### YOUR INSTRUCTIONS
In your copy, include every line of the listing below exactly but none of the pictures.

━━━━

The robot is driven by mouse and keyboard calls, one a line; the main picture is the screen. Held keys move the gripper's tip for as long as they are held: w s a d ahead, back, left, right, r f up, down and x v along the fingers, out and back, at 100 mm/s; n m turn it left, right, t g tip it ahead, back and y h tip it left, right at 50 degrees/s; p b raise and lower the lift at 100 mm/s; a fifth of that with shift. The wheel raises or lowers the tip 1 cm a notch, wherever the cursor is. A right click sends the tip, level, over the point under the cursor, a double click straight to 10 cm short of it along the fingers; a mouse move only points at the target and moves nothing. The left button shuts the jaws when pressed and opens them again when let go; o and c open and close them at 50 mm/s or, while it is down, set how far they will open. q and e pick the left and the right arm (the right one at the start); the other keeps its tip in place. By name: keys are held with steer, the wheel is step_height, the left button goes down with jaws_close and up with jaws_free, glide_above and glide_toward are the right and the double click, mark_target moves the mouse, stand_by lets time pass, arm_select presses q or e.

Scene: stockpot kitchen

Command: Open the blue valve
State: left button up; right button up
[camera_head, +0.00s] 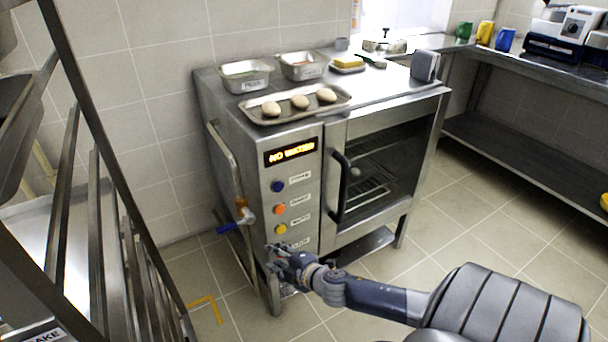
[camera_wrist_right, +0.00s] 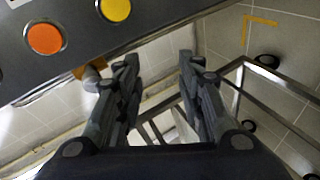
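The blue valve (camera_head: 229,228) is a small blue lever at the lower left side of the steel oven (camera_head: 292,170). It sits on a pipe (camera_head: 226,160) with a brass-coloured fitting (camera_head: 243,207). My right gripper (camera_head: 274,260) is low at the oven's front left corner, right of and below the lever, apart from it. In the right wrist view, my right gripper (camera_wrist_right: 158,68) is open with nothing between its fingers. The pipe fitting (camera_wrist_right: 93,76) shows there beside the left finger; the blue lever cannot be made out. My left gripper is not in view.
The oven front has a lit display (camera_head: 291,151), blue, orange and yellow buttons, and a door handle (camera_head: 341,188) close to my right arm. A metal rack (camera_head: 95,210) stands at the left. A tray of buns (camera_head: 298,102) lies on the oven top. Floor shows between rack and oven.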

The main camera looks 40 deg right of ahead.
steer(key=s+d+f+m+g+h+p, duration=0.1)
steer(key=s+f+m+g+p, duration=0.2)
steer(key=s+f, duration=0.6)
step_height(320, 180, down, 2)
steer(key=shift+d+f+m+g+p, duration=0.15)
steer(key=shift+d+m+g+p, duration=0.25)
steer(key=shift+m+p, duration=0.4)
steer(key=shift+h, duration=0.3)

━━━━

### TASK ANSWER
The robot is driven by mouse and keyboard calls, one a line; the main picture is the screen. Held keys move the gripper's tip for as long as they are held: w s a d ahead, back, left, right, r f up, down and x v along the fingers, out and back, at 100 mm/s; n m turn it left, right, t g tip it ahead, back and y h tip it left, right at 50 degrees/s; p b raise and lower the lift at 100 mm/s; a fifth of that with shift. The wheel raises or lowers the tip 1 cm a notch, wherever the cursor is. A right click sends the tip, level, over the point under the cursor, a double click straight to 10 cm short of it along the fingers; a mouse move only points at the target and moves nothing. The left button shuts the jaws when pressed and opens them again when let go; o and c open and close them at 50 mm/s or, while it is down, set how far they will open. q and e pick the left and the right arm (the right one at the start); the other keeps its tip in place. By name: keys are held with steer, the wheel is step_height, the left button goes down with jaws_close and up with jaws_free, glide_above and glide_toward are the right and the double click, mark_target moves the mouse, stand_by lets time pass, arm_select presses q or e.

Scene: stockpot kitchen

Command: Open the blue valve
State: left button up; right button up
[camera_head, +0.00s] 
[camera_wrist_right, +0.00s] 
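The blue valve (camera_head: 229,228) is a small blue lever at the lower left side of the steel oven (camera_head: 292,170). It sits on a pipe (camera_head: 226,160) with a brass-coloured fitting (camera_head: 243,207). My right gripper (camera_head: 274,260) is low at the oven's front left corner, right of and below the lever, apart from it. In the right wrist view, my right gripper (camera_wrist_right: 158,68) is open with nothing between its fingers. The pipe fitting (camera_wrist_right: 93,76) shows there beside the left finger; the blue lever cannot be made out. My left gripper is not in view.
The oven front has a lit display (camera_head: 291,151), blue, orange and yellow buttons, and a door handle (camera_head: 341,188) close to my right arm. A metal rack (camera_head: 95,210) stands at the left. A tray of buns (camera_head: 298,102) lies on the oven top. Floor shows between rack and oven.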

The main camera looks 40 deg right of ahead.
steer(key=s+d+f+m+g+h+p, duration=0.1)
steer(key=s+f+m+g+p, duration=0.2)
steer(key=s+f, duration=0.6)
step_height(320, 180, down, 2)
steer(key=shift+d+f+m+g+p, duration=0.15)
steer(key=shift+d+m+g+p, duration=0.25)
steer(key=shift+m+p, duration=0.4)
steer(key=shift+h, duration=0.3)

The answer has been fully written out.